(Recorded robot episodes)
## START

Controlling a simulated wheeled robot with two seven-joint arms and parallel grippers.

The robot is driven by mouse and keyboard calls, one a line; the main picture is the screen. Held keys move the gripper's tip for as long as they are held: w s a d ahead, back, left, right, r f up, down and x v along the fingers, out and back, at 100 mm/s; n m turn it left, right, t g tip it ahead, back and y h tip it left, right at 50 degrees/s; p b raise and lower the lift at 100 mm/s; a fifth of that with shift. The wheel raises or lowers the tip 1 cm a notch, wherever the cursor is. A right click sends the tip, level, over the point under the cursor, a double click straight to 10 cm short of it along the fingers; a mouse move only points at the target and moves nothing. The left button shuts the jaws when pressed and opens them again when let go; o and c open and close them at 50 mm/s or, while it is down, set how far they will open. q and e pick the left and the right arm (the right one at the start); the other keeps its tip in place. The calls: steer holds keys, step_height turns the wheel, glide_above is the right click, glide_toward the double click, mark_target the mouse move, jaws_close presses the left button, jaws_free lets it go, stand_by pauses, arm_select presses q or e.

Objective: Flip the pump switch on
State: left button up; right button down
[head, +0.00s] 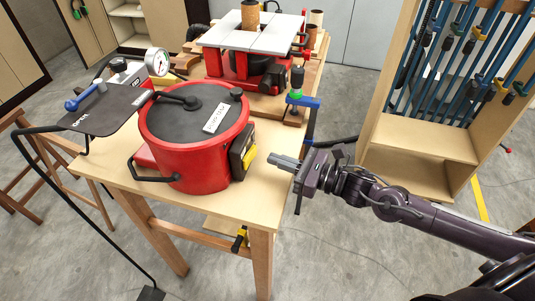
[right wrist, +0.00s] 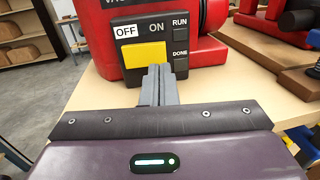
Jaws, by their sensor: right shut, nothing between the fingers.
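The red vacuum pot (head: 190,150) with a dark lid stands on the wooden table. Its black switch panel (head: 236,160) faces right, with a yellow switch (head: 250,156). In the right wrist view the yellow switch (right wrist: 143,55) sits below the OFF (right wrist: 125,31) and ON labels; OFF is lit white, ON is dark. RUN and DONE squares beside it are dark. My right gripper (head: 272,159) is shut and empty, pointing at the panel. Its fingertips (right wrist: 156,68) overlap the switch's lower right; I cannot tell whether they touch. My left gripper is not in view.
A pressure gauge (head: 157,61) and a dark plate marked OPEN (head: 100,108) are left of the pot. A blue clamp (head: 299,101) and a red machine with a white top (head: 252,34) stand behind. A clamp rack (head: 420,140) is at right.

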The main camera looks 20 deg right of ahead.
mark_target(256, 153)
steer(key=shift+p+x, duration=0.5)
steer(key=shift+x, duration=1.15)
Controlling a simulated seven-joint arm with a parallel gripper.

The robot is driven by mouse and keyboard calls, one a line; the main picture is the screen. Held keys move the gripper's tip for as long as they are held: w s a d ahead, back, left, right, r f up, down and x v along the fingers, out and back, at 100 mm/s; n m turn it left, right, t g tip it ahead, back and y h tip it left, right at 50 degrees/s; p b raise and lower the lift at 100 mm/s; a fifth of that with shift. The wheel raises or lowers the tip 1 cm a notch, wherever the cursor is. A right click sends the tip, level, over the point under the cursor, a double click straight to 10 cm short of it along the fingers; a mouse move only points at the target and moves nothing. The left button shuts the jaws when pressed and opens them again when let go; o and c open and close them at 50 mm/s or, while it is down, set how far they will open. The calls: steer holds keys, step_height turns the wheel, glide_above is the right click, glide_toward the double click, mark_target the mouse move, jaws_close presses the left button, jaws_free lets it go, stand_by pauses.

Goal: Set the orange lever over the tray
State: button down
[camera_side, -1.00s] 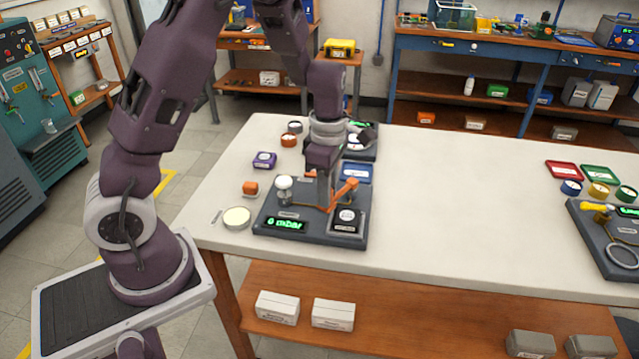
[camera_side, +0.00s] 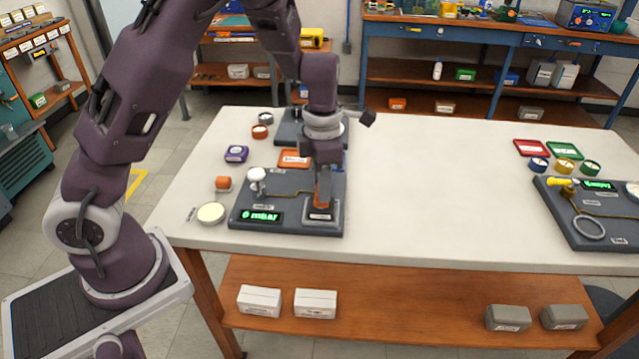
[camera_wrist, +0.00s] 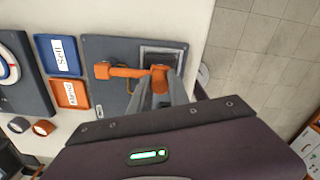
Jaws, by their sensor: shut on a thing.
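The orange lever (camera_wrist: 128,72) is on the dark grey board (camera_side: 285,185). In the wrist view it runs from an orange block at the left to a rounded end, which lies over the near part of the grey-framed square tray (camera_wrist: 175,52). In the side view the tray (camera_side: 308,215) is at the board's front right corner. My gripper (camera_wrist: 162,90) is shut on the lever's rounded end. In the side view my gripper (camera_side: 322,203) points down above the tray and hides most of the lever.
A white knob (camera_side: 257,175) and a green-lit readout (camera_side: 262,217) are on the board's left. An orange panel (camera_wrist: 70,93) and a blue panel (camera_wrist: 58,55) lie behind the board. A pale round dish (camera_side: 211,212) sits at left. The table's middle is clear.

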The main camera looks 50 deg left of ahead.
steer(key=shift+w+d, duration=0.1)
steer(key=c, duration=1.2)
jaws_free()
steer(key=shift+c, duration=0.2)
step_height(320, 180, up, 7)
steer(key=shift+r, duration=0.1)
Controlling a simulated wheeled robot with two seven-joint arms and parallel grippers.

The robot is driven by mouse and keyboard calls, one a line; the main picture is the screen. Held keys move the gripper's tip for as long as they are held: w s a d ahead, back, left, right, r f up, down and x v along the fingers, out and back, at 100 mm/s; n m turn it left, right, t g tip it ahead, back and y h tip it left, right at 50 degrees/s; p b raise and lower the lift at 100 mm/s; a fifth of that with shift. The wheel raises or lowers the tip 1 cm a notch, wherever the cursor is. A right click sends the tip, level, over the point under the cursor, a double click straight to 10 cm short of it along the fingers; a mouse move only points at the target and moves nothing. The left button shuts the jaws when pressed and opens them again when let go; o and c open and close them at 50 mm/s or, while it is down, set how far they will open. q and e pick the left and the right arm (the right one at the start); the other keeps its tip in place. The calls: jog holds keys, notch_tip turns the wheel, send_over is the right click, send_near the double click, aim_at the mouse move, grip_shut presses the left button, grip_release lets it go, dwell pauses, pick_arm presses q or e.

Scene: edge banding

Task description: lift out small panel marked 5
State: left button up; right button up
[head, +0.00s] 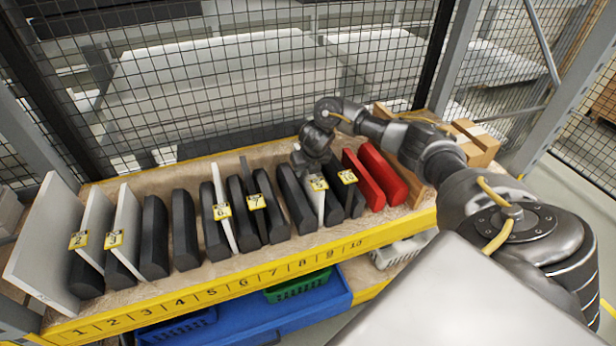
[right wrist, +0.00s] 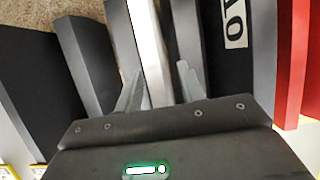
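A thin white panel (head: 320,206) with a yellow tag (head: 318,183) stands upright in the rack, right of the middle, between dark grey pieces. The number on its tag is too small to read surely. My right gripper (head: 312,168) is down at its top from behind. In the right wrist view the two fingers (right wrist: 158,90) are apart, one on each side of the white panel (right wrist: 150,45). A narrow gap shows beside the right finger; I cannot tell whether the left one touches. My left gripper is not in view.
The rack (head: 215,284) has a yellow front edge numbered 1 to 10. Dark pieces stand close on both sides, and red pieces (head: 382,173) stand to the right. A tagged dark piece (right wrist: 233,45) is near the right finger. Wire mesh (head: 230,90) stands behind.

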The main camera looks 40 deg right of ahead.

## END

Can the entries above be repeated exactly, without their pictures?

# RESPONSE
Controlling a simulated wheeled robot with two seven-joint arms and parallel grippers.

The robot is driven by mouse and keyboard calls, one a line; the main picture is the screen. Held keys move the gripper's tip for as long as they are held: w s a d ahead, back, left, right, r f up, down and x v along the fingers, out and back, at 100 mm/s; n m turn it left, right, t g tip it ahead, back and y h tip it left, right at 50 degrees/s; p b raise and lower the lift at 100 mm/s; a fifth of that with shift. The wheel raises or lowers the tip 1 cm a notch, wherever the cursor is. A right click sends the tip, level, over the point under the cursor, a double click straight to 10 cm short of it along the fingers; a mouse move only points at the target and moves nothing. The left button shuts the jaws when pressed and opens them again when let go; o and c open and close them at 50 mm/s or, while it is down, set how far they will open. q and e pick the left and the right arm (the right one at the start); the other keeps its tip in place. The calls: steer holds keys, step_height turns the wheel, glide_above is the right click, glide_toward the double click, mark_target the mouse move, jaws_close presses the left button, jaws_free lets it go, stand_by pauses, arm_select presses q or e.

Objective: Flip the pump switch on
State: left button up; right button down
[head, +0.00s] 
[right wrist, +0.00s] 
Jaws, by their sensor: right shut, nothing between the fingers.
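The red vacuum pot (head: 190,150) with a dark lid stands on the wooden table. Its black switch panel (head: 236,160) faces right, with a yellow switch (head: 250,156). In the right wrist view the yellow switch (right wrist: 143,55) sits below the OFF (right wrist: 125,31) and ON labels; OFF is lit white, ON is dark. RUN and DONE squares beside it are dark. My right gripper (head: 272,159) is shut and empty, pointing at the panel. Its fingertips (right wrist: 156,68) overlap the switch's lower right; I cannot tell whether they touch. My left gripper is not in view.
A pressure gauge (head: 157,61) and a dark plate marked OPEN (head: 100,108) are left of the pot. A blue clamp (head: 299,101) and a red machine with a white top (head: 252,34) stand behind. A clamp rack (head: 420,140) is at right.

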The main camera looks 20 deg right of ahead.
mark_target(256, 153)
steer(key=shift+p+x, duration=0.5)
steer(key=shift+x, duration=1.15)
Controlling a simulated seven-joint arm with a parallel gripper.

The robot is driven by mouse and keyboard calls, one a line; the main picture is the screen. Held keys move the gripper's tip for as long as they are held: w s a d ahead, back, left, right, r f up, down and x v along the fingers, out and back, at 100 mm/s; n m turn it left, right, t g tip it ahead, back and y h tip it left, right at 50 degrees/s; p b raise and lower the lift at 100 mm/s; a fifth of that with shift. The wheel raises or lowers the tip 1 cm a notch, wherever the cursor is. A right click sends the tip, level, over the point under the cursor, a double click straight to 10 cm short of it along the fingers; a mouse move only points at the target and moves nothing. The left button shuts the jaws when pressed and opens them again when let go; o and c open and close them at 50 mm/s or, while it is down, set how far they will open. The calls: steer holds keys, step_height turns the wheel, glide_above is the right click, glide_toward the double click, mark_target the mouse move, jaws_close presses the left button, jaws_free lets it go, stand_by pauses.

Goal: Set the orange lever over the tray
State: button down
[camera_side, -1.00s] 
[camera_side, +0.00s] 
[camera_wrist, +0.00s] 
Jaws, by their sensor: shut on a thing.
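The orange lever (camera_wrist: 128,72) is on the dark grey board (camera_side: 285,185). In the wrist view it runs from an orange block at the left to a rounded end, which lies over the near part of the grey-framed square tray (camera_wrist: 175,52). In the side view the tray (camera_side: 308,215) is at the board's front right corner. My gripper (camera_wrist: 162,90) is shut on the lever's rounded end. In the side view my gripper (camera_side: 322,203) points down above the tray and hides most of the lever.
A white knob (camera_side: 257,175) and a green-lit readout (camera_side: 262,217) are on the board's left. An orange panel (camera_wrist: 70,93) and a blue panel (camera_wrist: 58,55) lie behind the board. A pale round dish (camera_side: 211,212) sits at left. The table's middle is clear.

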The main camera looks 50 deg left of ahead.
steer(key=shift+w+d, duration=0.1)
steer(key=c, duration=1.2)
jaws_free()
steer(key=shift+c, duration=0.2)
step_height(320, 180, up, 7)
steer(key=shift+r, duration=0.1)
Controlling a simulated wheeled robot with two seven-joint arms and parallel grippers.

The robot is driven by mouse and keyboard calls, one a line; the main picture is the screen. Held keys move the gripper's tip for as long as they are held: w s a d ahead, back, left, right, r f up, down and x v along the fingers, out and back, at 100 mm/s; n m turn it left, right, t g tip it ahead, back and y h tip it left, right at 50 degrees/s; p b raise and lower the lift at 100 mm/s; a fifth of that with shift. The wheel raises or lowers the tip 1 cm a notch, wherever the cursor is. A right click sends the tip, level, over the point under the cursor, a double click straight to 10 cm short of it along the fingers; a mouse move only points at the target and moves nothing. The left button shuts the jaws when pressed and opens them again when let go; o and c open and close them at 50 mm/s or, while it is down, set how far they will open. q and e pick the left and the right arm (the right one at the start); the other keeps its tip in place. The calls: jog holds keys, notch_tip turns the wheel, send_over is the right click, send_near the double click, aim_at the mouse move, grip_shut presses the left button, grip_release lets it go, dwell pauses, pick_arm presses q or e.

Scene: edge banding

Task description: lift out small panel marked 5
State: left button up; right button up
[head, +0.00s] 
[right wrist, +0.00s] 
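A thin white panel (head: 320,206) with a yellow tag (head: 318,183) stands upright in the rack, right of the middle, between dark grey pieces. The number on its tag is too small to read surely. My right gripper (head: 312,168) is down at its top from behind. In the right wrist view the two fingers (right wrist: 158,90) are apart, one on each side of the white panel (right wrist: 150,45). A narrow gap shows beside the right finger; I cannot tell whether the left one touches. My left gripper is not in view.
The rack (head: 215,284) has a yellow front edge numbered 1 to 10. Dark pieces stand close on both sides, and red pieces (head: 382,173) stand to the right. A tagged dark piece (right wrist: 233,45) is near the right finger. Wire mesh (head: 230,90) stands behind.

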The main camera looks 40 deg right of ahead.

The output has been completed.